A chaque terme est associée l’image d’un film qui joue un rôle d’illustration littérale, de contrepoint ironique ou d’exagération pour créer un décalage. Prenons quelques exemples : au nom féminin « Ache » qui désigne une « plante de couleur verte proche du persil » est associée l’image du petit garçon du film de Losey Le Garçon aux cheveux verts. Si cette entrée se contente d’une illustration classique, d’autres jouent beaucoup plus la carte de l’exagération et du décalage. Si un « Abat-faim » qualifie normalement une « pièce de résistance servie au commencement d’un repas », l’image représente cette fois Charles Bowers avec un masque à gaz devant un plateau de fromages et tenant en joue avec son revolver les coupables desdites mauvaises odeurs ! Citons également le mot « Uxoricide » (le meurtre d’une femme par son époux) accolé à une image géniale de Faut-il les marier ? de Pierre Billon et Carl Lamac où l’on voit un homme s’apprêter à sauter sur une planche alors que sa femme (?) se tient debout, de l’autre côté de ladite planche ! Pour illustrer ces entrées, Christopher Marco a souvent recours à des plans venus du cinéma burlesque (Keaton, Chaplin, Harold Lloyd, Bowers, Fatty Arbuckle…) et son Lexinéma doit beaucoup à ce genre cinématographique : le côté désuet et insolite des termes se mariant particulièrement bien avec les situations décalées, absurdes et « hénaurmes » du cinéma burlesque.

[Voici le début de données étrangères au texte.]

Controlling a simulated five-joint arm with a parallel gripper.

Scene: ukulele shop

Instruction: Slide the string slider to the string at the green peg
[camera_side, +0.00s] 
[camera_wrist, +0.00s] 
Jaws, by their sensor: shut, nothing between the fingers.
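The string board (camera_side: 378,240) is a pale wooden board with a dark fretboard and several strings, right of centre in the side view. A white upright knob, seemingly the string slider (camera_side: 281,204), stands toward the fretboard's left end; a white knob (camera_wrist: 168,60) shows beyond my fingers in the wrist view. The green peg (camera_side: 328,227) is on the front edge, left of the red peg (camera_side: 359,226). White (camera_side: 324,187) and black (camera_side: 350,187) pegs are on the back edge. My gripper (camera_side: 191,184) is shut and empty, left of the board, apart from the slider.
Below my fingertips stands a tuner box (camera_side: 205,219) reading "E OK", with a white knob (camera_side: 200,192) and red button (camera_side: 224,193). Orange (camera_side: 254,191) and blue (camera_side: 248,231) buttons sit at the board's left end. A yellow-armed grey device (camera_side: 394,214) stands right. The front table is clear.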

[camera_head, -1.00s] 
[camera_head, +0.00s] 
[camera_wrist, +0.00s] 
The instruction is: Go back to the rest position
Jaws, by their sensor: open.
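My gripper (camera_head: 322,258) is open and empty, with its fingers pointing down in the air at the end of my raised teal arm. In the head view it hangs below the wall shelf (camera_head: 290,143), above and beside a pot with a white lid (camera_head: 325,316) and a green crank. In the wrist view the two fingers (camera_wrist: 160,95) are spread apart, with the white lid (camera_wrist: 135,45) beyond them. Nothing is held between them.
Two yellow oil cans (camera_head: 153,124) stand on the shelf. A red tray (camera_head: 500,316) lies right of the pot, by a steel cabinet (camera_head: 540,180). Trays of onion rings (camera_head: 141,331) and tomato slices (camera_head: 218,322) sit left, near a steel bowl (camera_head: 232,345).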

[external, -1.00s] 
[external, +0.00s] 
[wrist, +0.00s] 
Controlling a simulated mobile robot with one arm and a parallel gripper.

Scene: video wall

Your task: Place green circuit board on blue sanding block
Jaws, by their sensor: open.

Pour cela, l’auteur a puisé dans le catalogue des éditions Lobster qui sauvegardent et parfois restaurent tout ce patrimoine cinématographique. Ce lexique est donc une invitation à voyager dans une histoire du cinéma moins familière (même si certains titres sont de grands classiques vus et revus) et à rêver à nouveau autour de ces fragments venus d’une galaxie lointaine. Alors certes, on me dira que cet ouvrage se lit en 30 minutes mais comme tous les beaux livres, son intérêt vient aussi de son petit goût de reviens-y et gageons que tous ceux qui l’auront entre les mains prendront un grand plaisir à venir y picorer régulièrement quelques définitions ou à rêvasser autour des images de certains films méconnus…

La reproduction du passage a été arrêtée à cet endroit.